Rousseau’ya göre birinin başkaları üzerinde efendi olması veya kendisini efendi sayması, kendisini köle olanlardan veya köle sanılanlardan daha sefil duruma sokar. Köle olan özgür olmadığını bilir veya en azından hissettiği gibi, köle sanılan da ötekinin bilinç çarpıklığından kaynaklanan çarpık durumu algılaması gecikmez. Fakat efendi olan veya kendisini efendi sanan hiçbir şekilde özgür olmasa da, kendisini üstün ve özgür sanabilir. Fakat varlığını köle olanın veya köle sanılanının köle (sanılan) olarak varoluşuna bağladığı için aslında sandığından çok daha sefil ve zavallı bir durumda bulunur.

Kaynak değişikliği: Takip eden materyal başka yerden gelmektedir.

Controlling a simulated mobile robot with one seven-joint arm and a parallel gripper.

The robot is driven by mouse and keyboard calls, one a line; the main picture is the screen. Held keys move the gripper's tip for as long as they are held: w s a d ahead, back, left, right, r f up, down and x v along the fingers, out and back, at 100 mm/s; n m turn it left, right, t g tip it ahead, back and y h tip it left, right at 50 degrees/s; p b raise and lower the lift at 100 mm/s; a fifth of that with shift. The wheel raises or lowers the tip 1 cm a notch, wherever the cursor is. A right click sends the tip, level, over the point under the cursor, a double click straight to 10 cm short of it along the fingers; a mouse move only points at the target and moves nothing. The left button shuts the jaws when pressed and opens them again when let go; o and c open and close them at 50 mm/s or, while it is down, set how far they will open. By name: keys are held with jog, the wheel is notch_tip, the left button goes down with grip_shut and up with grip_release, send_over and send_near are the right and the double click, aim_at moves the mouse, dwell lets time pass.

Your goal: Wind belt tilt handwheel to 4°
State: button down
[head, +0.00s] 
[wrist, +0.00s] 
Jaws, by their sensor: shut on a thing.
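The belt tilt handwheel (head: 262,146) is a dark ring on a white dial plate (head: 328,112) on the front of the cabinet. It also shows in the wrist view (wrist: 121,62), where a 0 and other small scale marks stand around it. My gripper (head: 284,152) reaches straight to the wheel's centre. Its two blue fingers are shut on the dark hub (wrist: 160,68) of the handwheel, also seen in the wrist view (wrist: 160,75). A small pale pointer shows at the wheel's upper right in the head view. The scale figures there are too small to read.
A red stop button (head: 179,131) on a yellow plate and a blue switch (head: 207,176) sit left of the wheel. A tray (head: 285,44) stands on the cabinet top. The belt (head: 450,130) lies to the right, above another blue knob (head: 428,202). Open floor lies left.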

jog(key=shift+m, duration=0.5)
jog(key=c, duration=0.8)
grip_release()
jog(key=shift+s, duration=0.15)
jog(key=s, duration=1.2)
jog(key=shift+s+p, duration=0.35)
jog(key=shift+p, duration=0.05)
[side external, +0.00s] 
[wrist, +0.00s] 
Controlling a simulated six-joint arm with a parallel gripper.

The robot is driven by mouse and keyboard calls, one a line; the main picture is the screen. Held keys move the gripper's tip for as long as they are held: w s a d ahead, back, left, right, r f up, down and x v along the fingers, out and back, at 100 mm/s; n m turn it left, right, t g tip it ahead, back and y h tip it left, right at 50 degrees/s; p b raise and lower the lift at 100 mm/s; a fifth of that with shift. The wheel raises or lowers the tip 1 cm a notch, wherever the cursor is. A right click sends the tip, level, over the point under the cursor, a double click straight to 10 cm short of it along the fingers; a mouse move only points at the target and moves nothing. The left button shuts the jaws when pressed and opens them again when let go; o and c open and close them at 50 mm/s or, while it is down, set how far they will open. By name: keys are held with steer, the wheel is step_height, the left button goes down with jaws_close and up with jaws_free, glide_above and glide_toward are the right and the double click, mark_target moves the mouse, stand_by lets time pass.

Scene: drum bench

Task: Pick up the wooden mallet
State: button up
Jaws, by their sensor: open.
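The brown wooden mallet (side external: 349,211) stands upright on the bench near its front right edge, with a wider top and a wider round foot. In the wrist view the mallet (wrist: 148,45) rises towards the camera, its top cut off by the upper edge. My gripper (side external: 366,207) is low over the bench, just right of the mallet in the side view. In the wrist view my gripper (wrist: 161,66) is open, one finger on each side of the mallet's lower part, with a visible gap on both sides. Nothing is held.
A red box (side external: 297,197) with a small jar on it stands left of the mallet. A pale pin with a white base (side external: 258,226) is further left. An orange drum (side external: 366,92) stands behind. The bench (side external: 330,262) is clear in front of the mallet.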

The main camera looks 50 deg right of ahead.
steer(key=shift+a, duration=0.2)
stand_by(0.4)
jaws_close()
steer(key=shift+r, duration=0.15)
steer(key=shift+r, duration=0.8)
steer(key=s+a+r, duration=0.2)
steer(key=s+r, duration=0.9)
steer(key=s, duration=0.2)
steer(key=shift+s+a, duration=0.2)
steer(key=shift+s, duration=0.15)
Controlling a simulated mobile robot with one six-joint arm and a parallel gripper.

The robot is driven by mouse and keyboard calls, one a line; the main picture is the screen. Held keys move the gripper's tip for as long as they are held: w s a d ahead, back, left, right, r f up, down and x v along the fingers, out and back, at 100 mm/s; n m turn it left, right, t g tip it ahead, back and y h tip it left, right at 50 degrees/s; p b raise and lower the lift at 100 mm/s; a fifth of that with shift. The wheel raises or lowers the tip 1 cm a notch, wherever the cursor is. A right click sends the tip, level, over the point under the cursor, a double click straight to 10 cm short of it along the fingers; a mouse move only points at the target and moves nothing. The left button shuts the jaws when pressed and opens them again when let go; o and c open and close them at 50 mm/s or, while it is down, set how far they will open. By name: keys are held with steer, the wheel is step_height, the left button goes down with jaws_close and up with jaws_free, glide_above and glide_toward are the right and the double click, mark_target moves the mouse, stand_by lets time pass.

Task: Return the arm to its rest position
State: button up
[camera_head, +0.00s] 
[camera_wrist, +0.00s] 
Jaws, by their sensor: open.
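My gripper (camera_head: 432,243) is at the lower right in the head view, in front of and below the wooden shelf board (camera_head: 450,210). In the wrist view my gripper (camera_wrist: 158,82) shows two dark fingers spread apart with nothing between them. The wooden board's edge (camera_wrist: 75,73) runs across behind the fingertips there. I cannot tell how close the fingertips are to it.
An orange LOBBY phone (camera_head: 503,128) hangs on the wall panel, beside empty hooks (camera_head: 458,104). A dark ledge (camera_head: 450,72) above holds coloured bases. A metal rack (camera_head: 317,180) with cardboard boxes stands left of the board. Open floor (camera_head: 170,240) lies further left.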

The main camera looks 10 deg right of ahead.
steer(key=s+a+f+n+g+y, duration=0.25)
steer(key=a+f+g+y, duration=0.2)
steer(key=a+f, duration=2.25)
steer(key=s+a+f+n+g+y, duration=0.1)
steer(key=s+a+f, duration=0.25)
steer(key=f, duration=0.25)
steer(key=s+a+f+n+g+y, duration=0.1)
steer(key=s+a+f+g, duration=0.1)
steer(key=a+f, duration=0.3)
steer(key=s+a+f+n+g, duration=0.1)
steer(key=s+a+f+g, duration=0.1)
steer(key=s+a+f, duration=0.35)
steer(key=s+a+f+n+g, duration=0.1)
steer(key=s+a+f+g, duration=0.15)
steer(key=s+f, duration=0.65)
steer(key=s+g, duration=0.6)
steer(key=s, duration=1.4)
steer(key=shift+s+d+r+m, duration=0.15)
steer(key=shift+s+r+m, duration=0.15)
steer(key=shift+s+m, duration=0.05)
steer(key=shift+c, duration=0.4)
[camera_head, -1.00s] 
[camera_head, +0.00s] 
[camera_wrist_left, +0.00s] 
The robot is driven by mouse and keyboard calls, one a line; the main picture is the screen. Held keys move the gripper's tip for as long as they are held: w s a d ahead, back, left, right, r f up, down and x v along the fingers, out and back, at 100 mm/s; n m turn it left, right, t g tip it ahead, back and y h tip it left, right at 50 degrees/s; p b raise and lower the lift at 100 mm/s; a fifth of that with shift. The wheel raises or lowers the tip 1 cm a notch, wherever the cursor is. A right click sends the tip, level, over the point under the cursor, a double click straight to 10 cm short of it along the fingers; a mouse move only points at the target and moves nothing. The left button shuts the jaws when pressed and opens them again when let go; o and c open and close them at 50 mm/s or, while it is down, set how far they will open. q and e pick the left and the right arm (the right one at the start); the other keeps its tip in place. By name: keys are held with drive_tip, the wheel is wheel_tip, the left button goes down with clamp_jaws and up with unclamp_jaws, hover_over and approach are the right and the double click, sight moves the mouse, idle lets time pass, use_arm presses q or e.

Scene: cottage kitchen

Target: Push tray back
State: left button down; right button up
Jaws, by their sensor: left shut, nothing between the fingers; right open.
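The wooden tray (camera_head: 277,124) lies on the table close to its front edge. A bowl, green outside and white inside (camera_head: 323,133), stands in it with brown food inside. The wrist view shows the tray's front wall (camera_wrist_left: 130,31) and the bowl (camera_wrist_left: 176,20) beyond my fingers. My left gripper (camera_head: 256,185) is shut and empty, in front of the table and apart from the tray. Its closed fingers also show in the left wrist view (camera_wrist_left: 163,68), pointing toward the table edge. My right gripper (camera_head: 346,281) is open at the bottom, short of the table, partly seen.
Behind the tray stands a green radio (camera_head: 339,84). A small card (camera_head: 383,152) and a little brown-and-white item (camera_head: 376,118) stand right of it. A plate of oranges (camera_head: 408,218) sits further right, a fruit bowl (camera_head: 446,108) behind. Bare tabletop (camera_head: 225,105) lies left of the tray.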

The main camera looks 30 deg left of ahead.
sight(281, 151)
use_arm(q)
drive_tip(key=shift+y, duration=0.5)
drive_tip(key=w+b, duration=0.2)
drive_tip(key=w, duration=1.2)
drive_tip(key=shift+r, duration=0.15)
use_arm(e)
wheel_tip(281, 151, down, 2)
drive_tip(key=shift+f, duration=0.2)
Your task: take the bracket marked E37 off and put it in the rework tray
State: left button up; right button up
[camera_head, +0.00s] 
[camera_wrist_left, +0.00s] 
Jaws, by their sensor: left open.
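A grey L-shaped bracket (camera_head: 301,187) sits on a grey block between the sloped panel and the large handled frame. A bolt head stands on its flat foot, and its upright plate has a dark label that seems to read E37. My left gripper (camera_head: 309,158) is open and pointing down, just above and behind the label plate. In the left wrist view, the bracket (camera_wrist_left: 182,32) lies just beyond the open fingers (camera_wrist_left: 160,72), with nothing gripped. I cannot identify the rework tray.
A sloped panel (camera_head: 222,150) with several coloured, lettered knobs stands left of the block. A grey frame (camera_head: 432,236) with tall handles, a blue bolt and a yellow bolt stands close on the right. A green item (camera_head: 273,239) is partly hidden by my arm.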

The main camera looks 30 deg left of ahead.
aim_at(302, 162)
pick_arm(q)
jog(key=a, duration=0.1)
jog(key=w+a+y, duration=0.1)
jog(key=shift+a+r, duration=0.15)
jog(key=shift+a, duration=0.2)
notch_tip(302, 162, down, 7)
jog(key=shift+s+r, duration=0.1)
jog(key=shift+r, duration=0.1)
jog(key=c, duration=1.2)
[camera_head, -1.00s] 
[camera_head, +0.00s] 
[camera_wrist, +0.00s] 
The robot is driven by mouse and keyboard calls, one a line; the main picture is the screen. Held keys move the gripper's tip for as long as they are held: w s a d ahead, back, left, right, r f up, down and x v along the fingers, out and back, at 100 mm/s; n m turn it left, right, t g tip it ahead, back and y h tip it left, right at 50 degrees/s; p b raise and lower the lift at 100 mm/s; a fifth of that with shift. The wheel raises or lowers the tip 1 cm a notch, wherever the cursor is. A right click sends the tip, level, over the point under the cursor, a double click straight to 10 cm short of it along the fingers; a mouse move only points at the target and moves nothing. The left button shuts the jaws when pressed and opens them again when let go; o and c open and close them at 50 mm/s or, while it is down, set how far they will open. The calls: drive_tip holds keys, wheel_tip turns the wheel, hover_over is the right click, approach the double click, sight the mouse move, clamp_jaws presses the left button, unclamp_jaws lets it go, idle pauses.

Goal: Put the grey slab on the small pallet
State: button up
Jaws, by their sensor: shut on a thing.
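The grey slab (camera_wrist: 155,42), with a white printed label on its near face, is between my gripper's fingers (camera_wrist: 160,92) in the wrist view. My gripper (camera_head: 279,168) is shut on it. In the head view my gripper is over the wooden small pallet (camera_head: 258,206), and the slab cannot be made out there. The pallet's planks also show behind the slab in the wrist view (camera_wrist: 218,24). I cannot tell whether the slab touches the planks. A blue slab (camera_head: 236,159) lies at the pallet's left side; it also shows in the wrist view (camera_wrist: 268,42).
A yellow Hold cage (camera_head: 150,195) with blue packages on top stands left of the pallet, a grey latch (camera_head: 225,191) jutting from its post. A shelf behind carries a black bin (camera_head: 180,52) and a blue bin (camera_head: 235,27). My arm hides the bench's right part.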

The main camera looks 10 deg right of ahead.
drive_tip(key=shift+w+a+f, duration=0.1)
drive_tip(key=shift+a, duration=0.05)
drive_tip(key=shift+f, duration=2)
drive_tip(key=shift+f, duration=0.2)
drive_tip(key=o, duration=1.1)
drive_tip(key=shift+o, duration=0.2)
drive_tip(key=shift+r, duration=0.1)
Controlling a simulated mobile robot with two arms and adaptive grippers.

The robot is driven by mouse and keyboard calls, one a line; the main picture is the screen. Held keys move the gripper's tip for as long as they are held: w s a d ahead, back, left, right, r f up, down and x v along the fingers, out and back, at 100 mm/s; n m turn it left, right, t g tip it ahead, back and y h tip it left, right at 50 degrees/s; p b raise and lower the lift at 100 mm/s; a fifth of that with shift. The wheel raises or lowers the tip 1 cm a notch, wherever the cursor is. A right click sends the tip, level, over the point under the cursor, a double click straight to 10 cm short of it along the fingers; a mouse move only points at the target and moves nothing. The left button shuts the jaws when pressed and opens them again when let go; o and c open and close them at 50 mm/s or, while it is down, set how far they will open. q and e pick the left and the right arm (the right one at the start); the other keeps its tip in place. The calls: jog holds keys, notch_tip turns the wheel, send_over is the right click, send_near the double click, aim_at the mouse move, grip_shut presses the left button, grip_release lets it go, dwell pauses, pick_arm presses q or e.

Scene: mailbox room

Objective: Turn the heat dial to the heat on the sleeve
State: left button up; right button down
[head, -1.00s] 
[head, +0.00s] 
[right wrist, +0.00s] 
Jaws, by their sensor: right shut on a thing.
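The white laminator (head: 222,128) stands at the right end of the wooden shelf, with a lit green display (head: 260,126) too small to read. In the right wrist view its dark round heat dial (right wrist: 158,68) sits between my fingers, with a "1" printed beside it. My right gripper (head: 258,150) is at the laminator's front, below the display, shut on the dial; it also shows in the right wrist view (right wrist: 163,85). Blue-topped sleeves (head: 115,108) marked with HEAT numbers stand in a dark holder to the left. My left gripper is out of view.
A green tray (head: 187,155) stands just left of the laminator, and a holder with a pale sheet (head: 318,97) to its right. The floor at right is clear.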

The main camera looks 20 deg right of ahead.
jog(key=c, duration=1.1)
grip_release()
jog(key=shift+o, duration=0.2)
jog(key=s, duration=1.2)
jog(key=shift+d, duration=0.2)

Buna karşın köle olanın veya köle sanılanının, farkında olmasa bile, neredeyse her davranışı kendisini içinde bulunduğu özgür olmama durumundan kurtarmaya yönelik olur. Zira onun içinde bulunduğu durum onun içinde bastırıcı basınç ve üstünde baskı oluşturur. Kölenin köle olarak varoluşunun ve köle olarak varoluşunun gücünün bilincine varması onun çoğu kez farkında olmadan verdiği içgüdüsel özgürlük mücadelesini bilinçli ve tüm dünyayı varoluşsal bir şekilde değiştirici pratiğe yöneltir. Bu aynı zamanda onun içindeki ve üstündeki tüm Rousseau’nun neredeyse tüm yazıları ve denemeleri, insanlığın, tarihin ilerlemesiyle hemen her bakımdan zenginleşmesine karşın ilk(el) özgürlüğü neden yitirdiğini açıklamaya yönelik yorulmaz bir çabanın ürünüdür. Buna karşın Toplum Sözleşmesi tarihsel olarak yıkılıp kaybolmak zorunda kalmış olan ilk(el) özgürlüğü tüm tarihsel maddi ve manevi zenginlikleri muhafaza ederek gelişkin yeni bir özgürlüğü kurmak için değiştirici ve dönüştürücü pratiğe somut bir yön vermeyi amaçlamaktadır.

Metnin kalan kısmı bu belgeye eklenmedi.